* Start *

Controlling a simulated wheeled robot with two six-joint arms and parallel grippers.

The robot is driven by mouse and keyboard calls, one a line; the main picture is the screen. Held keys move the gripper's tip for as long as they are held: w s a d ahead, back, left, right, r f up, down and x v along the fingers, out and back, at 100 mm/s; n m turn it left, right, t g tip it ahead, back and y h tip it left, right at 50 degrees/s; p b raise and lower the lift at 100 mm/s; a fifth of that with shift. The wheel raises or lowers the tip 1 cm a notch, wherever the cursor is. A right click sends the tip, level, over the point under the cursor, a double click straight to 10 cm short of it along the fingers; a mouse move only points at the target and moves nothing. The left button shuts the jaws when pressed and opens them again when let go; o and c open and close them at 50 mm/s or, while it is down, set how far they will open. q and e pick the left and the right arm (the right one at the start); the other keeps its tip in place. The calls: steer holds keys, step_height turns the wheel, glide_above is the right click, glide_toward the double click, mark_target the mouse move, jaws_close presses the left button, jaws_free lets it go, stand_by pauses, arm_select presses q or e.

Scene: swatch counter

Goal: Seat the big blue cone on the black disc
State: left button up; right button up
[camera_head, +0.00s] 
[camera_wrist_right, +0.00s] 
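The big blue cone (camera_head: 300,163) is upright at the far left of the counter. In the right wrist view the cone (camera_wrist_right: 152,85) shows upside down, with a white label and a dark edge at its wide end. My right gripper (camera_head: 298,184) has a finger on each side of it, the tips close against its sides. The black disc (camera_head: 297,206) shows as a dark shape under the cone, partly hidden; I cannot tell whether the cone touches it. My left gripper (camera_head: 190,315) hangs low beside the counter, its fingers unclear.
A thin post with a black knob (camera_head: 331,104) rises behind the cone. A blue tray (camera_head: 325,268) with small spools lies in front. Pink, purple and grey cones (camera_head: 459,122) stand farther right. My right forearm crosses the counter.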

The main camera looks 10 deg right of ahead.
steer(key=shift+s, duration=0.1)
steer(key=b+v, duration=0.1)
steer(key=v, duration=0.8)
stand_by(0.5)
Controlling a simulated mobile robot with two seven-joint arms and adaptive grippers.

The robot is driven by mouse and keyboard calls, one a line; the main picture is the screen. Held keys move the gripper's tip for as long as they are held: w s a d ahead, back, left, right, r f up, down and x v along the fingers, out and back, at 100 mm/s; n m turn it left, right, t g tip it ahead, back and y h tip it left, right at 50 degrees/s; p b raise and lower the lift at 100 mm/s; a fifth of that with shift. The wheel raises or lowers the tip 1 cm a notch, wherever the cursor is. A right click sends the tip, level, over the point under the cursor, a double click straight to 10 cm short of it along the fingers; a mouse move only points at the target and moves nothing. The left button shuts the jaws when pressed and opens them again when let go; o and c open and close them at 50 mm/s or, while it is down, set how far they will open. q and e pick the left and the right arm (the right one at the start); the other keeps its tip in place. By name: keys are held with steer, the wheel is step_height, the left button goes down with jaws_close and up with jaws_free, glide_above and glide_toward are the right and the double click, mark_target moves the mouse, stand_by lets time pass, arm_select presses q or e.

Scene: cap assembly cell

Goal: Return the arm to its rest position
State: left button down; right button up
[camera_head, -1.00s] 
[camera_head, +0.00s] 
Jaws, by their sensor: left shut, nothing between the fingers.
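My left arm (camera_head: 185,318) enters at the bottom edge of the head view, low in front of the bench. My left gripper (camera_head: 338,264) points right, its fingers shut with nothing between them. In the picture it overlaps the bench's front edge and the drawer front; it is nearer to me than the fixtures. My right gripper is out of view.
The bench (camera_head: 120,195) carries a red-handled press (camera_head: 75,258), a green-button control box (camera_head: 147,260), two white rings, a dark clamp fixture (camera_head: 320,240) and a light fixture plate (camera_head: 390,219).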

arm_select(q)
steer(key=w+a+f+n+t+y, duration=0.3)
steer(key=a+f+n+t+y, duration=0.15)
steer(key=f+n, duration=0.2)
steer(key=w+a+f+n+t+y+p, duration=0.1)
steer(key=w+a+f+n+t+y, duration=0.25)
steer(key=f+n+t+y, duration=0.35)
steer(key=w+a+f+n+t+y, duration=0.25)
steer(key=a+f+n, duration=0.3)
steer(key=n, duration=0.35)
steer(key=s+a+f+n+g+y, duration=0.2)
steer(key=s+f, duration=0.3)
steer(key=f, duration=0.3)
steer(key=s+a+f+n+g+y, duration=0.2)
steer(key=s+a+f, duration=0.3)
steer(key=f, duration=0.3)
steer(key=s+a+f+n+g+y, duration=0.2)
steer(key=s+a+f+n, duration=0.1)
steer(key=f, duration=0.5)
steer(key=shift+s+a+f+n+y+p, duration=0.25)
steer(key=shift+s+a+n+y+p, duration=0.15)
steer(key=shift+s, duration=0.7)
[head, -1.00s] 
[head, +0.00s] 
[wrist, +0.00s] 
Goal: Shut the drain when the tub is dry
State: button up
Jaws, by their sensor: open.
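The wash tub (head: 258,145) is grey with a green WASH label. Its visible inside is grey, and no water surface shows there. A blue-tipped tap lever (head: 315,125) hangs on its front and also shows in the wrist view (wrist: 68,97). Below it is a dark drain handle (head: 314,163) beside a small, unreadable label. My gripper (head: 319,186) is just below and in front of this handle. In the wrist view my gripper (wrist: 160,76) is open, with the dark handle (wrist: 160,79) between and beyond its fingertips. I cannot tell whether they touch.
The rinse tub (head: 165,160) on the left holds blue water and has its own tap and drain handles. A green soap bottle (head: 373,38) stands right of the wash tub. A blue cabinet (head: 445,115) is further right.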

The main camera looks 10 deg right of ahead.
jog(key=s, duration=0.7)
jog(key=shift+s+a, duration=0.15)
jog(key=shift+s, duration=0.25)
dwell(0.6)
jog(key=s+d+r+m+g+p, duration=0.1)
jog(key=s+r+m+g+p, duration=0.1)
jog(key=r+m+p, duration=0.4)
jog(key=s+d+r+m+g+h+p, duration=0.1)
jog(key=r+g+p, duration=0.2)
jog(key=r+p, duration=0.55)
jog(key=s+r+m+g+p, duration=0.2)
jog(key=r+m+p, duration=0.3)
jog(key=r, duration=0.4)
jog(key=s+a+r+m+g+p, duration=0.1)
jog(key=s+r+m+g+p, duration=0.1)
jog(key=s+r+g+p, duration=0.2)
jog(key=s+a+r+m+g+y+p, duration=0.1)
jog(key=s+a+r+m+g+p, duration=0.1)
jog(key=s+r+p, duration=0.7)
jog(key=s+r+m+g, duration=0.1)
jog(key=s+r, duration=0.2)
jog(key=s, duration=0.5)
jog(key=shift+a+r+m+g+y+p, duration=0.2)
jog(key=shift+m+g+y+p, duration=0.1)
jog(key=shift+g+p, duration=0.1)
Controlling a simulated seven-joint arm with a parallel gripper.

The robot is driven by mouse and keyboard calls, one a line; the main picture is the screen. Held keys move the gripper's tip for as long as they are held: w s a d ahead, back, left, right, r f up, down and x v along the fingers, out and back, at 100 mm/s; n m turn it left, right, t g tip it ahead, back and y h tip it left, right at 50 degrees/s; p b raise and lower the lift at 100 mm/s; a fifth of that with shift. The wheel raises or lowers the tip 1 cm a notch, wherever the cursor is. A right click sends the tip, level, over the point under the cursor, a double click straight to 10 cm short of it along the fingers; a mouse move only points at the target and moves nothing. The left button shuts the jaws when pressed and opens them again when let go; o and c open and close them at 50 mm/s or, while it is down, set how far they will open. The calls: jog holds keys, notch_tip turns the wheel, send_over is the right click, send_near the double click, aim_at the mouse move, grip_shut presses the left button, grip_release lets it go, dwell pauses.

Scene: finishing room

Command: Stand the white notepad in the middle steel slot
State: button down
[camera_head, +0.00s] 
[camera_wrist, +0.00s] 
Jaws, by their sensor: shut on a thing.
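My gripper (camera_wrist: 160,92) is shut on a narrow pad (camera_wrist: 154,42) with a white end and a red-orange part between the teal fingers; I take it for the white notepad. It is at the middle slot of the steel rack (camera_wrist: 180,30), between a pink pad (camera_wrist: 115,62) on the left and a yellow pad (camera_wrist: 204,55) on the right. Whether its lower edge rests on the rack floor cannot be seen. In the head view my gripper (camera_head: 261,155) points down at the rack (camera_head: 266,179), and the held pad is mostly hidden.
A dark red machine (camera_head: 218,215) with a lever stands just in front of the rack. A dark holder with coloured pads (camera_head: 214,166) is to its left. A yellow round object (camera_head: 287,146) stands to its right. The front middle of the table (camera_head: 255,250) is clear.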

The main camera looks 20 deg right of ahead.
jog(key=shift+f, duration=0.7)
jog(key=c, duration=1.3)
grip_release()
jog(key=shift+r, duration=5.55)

* End *

Goal of the exercise -> Lines containing the string "parallel" are to be selected and copied.

Exercise solution ->
Controlling a simulated wheeled robot with two six-joint arms and parallel grippers.
Controlling a simulated seven-joint arm with a parallel gripper.

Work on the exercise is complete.